Which is when Sean Sorrentino, my cohost, did his trademark "Rudely cut to the heart of the matter" trick and said Sure! Of course we can. That way we can tell all the other trans people out there that they are totes cool with us, so long as they blur themselves so that we can't see them.

And I was like Dammit, Sean. You're an asshole and that was a cheap shot, but you're right.

So because of that, I thought "Not only do I need to do the interview, but now I have to do it en femme because to do otherwise would be dishonest and/or send a message that gun-owning LGBTQ have to keep their true selves hidden in order to be accepted."

Since  Nicki Stallard (west coast representative of Pink Pistols and transwoman) would be there as well, I knew I wasn't going to be alone and that someone would have my back. So I packed both girl clothes and boy clothes for the trip.

Friday night was the mixer/reception, and that was when I decided "Screw it, let's test the waters now rather than in a crowded room." And so I paired a khaki skirt and some boots with my pony polo shirt, added a wig and some jewelry and makeup, and (after asking for makeup from fucking gorgeous Sarah Cade, OMG you guys she is totally this statuesque goddess when she dresses up) we both went down to the reception together because a) I figured being seen in the presence of an actual woman actually accepting me would help, 2) I knew I'd have another ally at the party, and iii) I needed a security buddy to hover around if things got bad.

That was my crucible moment, because Halloween notwithstanding (because everyone is in costume then, it's socially acceptable) this was the first time I was "trans in public" and I didn't know how people would react.  If people gave me shit for how I looked, I knew I'd have to be in social camouflage for the rest of the weekend. You guys have no idea how scared I was.

To my delight and surprise, no one gave me shit. No one was even rude. I caught a few double-takes and looks of surprise, but I don't think anyone even stared. And to top it all of, I was interacting with people while doing this. I was passing. In public!

The only way I can describe the profound amazement I felt is to have you pick your superhero movie of choice, where the plucky protagonist finally acquires his or her powers. This was my "You're a wizard, Harry!" moment, because the realization that not only was I not being attacked, but was being accepted, was nothing but magical. There was even one delightful older gentleman who was taking pictures and he called me a "beautiful young lady."

Needless to say, this not only exceeded my expectations for the mixer, it quite frankly exploded them. Given the positive reception I was receiving, I just said "Fuck it, in that case I'm just going to be femme the whole time I'm here, because I'm loving this!"

And I did.

No one hassled me on Saturday, not even the older gentleman I sat next to in the assembly hall.
That's me to the right of Sean, in the third row.
I *said* that Sarah loved to photobomb, did I not?

I did a couple of interviews on Saturday, including this Facebook Live session by Paul Lathrop.
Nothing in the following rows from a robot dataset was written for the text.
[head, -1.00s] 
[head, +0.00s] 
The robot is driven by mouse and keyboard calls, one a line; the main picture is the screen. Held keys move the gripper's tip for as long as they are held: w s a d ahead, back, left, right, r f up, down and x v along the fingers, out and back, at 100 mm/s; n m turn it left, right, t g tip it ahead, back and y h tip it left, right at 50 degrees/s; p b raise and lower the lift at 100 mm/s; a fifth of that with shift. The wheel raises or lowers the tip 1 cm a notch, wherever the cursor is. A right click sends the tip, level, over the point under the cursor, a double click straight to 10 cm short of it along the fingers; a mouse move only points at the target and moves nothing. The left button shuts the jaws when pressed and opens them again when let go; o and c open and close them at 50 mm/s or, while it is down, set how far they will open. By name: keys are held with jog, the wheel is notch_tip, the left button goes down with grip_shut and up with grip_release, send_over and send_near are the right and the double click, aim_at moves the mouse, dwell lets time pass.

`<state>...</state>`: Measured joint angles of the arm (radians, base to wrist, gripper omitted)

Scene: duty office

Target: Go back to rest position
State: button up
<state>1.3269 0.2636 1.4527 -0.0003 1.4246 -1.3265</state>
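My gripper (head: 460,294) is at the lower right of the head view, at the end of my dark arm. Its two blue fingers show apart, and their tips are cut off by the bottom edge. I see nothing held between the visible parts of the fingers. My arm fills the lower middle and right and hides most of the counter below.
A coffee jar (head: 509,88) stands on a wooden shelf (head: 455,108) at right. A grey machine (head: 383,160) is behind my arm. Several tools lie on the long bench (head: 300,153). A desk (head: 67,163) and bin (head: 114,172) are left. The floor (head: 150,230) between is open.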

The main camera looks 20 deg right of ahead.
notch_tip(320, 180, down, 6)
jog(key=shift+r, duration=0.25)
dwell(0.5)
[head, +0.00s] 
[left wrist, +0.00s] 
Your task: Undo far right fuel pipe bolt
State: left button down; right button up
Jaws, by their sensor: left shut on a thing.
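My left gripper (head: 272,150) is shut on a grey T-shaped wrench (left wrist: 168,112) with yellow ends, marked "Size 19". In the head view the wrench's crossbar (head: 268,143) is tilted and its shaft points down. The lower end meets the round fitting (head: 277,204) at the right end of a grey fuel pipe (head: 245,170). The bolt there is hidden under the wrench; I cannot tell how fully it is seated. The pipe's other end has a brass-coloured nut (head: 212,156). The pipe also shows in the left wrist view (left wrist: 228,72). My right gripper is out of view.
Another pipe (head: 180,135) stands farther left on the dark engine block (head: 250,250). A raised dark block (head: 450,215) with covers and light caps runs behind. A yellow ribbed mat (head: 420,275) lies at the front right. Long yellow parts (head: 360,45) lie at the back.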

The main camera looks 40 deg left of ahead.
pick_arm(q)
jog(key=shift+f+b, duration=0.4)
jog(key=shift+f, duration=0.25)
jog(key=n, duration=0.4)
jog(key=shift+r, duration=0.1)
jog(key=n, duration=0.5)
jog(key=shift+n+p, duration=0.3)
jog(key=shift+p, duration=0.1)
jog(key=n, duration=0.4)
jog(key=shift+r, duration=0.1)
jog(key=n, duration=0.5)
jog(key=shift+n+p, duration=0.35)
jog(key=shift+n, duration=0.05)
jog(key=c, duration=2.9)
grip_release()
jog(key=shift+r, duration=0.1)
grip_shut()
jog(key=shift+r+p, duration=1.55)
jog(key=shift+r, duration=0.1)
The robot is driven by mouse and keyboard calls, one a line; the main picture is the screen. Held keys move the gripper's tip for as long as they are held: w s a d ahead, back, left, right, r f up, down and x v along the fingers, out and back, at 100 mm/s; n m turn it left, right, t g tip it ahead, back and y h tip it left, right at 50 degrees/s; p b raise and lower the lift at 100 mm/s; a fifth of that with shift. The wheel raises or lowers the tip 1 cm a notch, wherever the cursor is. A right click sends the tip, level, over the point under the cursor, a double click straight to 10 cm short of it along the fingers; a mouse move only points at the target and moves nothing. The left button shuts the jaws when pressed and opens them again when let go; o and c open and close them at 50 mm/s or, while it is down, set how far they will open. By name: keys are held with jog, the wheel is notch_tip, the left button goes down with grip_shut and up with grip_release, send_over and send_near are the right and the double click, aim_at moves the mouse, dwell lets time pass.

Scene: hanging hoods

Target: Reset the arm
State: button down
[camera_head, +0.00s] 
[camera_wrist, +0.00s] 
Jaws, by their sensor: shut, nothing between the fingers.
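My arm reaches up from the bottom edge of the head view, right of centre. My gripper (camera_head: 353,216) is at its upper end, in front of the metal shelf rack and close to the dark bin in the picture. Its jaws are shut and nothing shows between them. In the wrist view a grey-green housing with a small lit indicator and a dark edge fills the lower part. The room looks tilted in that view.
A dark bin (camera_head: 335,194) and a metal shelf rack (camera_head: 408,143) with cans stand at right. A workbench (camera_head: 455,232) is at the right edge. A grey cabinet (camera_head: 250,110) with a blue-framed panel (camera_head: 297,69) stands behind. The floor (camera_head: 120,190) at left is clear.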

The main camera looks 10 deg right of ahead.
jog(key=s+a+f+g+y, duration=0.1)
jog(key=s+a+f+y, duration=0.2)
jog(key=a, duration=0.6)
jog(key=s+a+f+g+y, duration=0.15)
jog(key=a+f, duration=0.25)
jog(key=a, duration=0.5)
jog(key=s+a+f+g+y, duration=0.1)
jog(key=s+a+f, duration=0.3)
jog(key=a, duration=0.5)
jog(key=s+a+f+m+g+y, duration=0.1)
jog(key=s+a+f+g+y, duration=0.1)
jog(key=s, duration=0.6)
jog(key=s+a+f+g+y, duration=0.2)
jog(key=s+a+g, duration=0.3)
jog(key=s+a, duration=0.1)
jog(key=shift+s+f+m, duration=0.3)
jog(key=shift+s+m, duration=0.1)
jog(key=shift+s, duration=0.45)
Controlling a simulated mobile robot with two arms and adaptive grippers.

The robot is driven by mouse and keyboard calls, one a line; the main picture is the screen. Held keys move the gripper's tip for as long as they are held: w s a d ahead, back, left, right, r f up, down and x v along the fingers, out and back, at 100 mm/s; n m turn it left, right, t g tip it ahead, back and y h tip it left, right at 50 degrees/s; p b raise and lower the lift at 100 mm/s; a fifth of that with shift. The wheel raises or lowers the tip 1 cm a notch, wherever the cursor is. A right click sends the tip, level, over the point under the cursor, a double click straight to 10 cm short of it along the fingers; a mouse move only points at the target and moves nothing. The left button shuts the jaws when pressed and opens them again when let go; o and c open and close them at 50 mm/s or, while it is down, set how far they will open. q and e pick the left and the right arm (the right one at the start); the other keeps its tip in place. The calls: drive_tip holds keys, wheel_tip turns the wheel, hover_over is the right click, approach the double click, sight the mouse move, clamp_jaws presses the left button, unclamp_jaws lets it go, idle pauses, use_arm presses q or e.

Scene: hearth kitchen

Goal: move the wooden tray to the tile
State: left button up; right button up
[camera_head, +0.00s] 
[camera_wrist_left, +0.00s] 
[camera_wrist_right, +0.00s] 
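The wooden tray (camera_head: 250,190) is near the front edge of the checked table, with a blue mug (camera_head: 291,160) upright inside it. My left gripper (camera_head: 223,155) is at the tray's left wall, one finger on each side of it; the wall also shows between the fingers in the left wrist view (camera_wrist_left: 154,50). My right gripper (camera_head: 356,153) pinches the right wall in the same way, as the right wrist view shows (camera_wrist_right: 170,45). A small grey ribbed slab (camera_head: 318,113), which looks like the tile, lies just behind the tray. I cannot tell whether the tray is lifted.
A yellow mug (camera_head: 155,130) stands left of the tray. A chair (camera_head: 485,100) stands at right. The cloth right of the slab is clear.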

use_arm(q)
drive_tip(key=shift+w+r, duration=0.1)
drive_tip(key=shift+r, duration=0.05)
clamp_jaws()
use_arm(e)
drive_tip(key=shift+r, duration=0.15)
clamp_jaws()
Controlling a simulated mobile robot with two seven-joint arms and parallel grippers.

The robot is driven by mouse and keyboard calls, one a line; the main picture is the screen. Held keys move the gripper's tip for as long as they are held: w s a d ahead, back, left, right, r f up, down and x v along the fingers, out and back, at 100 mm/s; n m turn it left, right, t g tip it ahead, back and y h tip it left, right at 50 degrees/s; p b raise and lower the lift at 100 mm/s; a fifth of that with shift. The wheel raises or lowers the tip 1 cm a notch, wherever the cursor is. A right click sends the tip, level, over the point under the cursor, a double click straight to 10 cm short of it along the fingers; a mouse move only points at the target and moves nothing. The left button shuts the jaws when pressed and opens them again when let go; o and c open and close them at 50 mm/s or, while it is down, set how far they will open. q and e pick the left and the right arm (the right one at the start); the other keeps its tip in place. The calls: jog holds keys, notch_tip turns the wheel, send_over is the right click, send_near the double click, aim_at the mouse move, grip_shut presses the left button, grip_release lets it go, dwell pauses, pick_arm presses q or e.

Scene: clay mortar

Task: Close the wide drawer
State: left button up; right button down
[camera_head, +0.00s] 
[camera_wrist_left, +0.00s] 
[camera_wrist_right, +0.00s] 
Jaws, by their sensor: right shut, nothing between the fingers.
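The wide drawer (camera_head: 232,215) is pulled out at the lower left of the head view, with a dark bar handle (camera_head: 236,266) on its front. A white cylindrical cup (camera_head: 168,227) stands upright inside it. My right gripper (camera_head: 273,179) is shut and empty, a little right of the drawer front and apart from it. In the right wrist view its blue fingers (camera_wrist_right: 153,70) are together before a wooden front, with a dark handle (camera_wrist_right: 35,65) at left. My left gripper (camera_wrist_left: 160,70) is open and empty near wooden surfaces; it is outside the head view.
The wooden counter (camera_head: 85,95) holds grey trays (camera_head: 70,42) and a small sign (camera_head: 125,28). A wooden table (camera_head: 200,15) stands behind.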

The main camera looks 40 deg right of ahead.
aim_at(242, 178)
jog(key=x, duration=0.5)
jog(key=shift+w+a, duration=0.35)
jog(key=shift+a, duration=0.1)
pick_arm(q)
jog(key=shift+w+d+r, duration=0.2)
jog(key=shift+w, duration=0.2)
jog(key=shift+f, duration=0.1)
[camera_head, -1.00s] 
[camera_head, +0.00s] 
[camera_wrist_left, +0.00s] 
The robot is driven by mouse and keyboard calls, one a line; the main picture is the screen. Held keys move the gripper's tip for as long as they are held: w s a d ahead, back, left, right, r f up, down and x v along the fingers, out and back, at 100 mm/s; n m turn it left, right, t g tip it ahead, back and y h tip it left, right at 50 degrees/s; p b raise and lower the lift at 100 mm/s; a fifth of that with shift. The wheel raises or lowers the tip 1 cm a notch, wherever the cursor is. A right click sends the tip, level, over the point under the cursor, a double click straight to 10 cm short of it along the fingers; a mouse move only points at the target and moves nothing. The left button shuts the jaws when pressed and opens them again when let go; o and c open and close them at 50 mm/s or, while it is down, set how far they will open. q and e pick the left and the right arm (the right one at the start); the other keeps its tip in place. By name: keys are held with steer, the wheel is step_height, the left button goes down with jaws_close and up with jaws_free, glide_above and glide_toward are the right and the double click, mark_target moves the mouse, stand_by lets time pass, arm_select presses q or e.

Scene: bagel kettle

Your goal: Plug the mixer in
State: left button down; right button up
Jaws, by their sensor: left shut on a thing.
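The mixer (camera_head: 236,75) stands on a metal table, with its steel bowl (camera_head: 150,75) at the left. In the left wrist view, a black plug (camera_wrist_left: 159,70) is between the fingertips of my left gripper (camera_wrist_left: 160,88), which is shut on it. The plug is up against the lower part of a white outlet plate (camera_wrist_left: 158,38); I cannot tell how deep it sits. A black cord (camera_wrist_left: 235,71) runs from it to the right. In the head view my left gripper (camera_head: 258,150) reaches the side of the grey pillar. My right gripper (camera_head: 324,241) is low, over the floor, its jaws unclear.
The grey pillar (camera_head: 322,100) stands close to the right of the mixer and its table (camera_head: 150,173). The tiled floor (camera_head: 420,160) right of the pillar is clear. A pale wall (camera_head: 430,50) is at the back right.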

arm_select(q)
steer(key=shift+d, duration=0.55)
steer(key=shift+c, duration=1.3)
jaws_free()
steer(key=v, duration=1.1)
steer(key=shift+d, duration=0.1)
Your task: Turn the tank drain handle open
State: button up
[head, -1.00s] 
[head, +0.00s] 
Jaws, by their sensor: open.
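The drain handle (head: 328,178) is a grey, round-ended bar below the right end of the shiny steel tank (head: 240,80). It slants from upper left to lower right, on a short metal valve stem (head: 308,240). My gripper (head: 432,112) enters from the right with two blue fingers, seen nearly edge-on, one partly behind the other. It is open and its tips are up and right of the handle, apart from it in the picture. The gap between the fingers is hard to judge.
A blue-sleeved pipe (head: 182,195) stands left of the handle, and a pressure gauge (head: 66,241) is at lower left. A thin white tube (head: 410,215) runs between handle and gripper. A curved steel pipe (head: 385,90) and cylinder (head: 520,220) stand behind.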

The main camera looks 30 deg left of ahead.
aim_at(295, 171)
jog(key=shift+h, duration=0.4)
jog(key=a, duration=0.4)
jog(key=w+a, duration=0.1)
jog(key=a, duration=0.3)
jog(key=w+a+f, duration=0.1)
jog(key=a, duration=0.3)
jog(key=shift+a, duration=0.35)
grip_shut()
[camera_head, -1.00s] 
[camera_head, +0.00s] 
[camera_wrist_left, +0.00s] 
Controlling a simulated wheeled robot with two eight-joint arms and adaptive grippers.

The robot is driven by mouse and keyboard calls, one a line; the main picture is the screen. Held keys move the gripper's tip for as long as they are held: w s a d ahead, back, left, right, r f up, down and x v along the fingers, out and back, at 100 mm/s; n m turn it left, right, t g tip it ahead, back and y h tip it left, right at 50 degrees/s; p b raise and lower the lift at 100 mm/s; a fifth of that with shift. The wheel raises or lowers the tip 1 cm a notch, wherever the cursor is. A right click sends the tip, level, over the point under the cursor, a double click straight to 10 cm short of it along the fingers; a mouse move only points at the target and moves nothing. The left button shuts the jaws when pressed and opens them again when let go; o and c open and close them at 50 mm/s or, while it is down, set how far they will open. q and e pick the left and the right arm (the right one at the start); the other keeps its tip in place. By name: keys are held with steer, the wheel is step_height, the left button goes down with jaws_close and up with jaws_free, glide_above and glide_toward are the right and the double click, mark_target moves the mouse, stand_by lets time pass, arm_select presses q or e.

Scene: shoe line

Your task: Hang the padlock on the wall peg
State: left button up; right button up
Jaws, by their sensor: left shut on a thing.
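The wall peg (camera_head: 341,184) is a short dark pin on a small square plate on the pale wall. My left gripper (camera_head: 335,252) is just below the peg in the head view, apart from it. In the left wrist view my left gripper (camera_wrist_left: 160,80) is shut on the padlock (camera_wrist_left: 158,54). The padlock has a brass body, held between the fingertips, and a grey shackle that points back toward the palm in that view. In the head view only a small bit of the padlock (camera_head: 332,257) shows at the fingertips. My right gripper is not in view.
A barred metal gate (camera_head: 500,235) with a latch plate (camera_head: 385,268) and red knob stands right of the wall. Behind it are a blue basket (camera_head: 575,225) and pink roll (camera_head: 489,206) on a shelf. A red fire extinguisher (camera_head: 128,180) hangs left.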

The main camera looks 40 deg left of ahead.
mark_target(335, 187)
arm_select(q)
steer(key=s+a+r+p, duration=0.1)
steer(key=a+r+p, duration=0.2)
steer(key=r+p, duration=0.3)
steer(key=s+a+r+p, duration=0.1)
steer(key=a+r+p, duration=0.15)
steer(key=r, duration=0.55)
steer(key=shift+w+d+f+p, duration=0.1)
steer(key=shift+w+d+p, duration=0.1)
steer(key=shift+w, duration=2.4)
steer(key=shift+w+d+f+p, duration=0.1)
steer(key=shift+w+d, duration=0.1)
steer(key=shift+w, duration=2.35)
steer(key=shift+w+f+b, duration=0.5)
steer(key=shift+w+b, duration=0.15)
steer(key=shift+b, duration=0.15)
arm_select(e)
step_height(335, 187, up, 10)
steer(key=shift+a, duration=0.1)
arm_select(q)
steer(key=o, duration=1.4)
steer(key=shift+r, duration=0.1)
(Yes, I am now aware that "t-shirt and skirt" is not a flattering look for me. I did not know it then.)

And I dressed up all fancy Saturday night, because why the hell not? I brought a damn dress, I wanted to wear it, so I wore it.
Yes, my stance needs work. But goddammit, I was wearing heels and
MAKING THEM WORK. That ought to count for a lot. 
So yeah, by the time Sunday rolled around, I was comfortable and confident and generally feeling like hot stuff from all the compliments. Seriously, y'all:

So after a solid weekend of approval and positive reinforcement, appearing on camera for a Polite Society Podcast interview that was streamed to YouTube was no big deal. (I'll post it, and the other interviews, as soon as they're up. Although they're all largely the same thing, me talking about Operation Blazing Sword.)

But my point in all of this is: If I'd gotten shit for dressing en femme Friday night, I'd have been in social camouflage "boy mode" the rest of the weekend. But I wasn't; I was accepted. And I wasn't accepted merely because I was trans; I was accepted because I was a gun owner who just happened to be trans.

This is the lesson I would like the LGBTQ community to take from all this: Gun owners will welcome you if you take a chance on them. And the very few who don't will, I am certain, be shouted down by the rest of us.

Edited to add: the aforementioned Nicki Stallard received an award on Saturday for her work with the Pink Pistols. Ms. Stallard is, like me, both lesbian and transgender, and not only is she accepted but is also recognized and applauded for her work in the field of gun rights for gay people.

In fact, one of the speakers said "Look to your left; look to your right. You'll see that most of us are gray-haired white males, and we need to change that."  The gun community is actively looking to become more diverse and inclusive, and the more of us who speak up and join in, the more varied and welcoming it will become.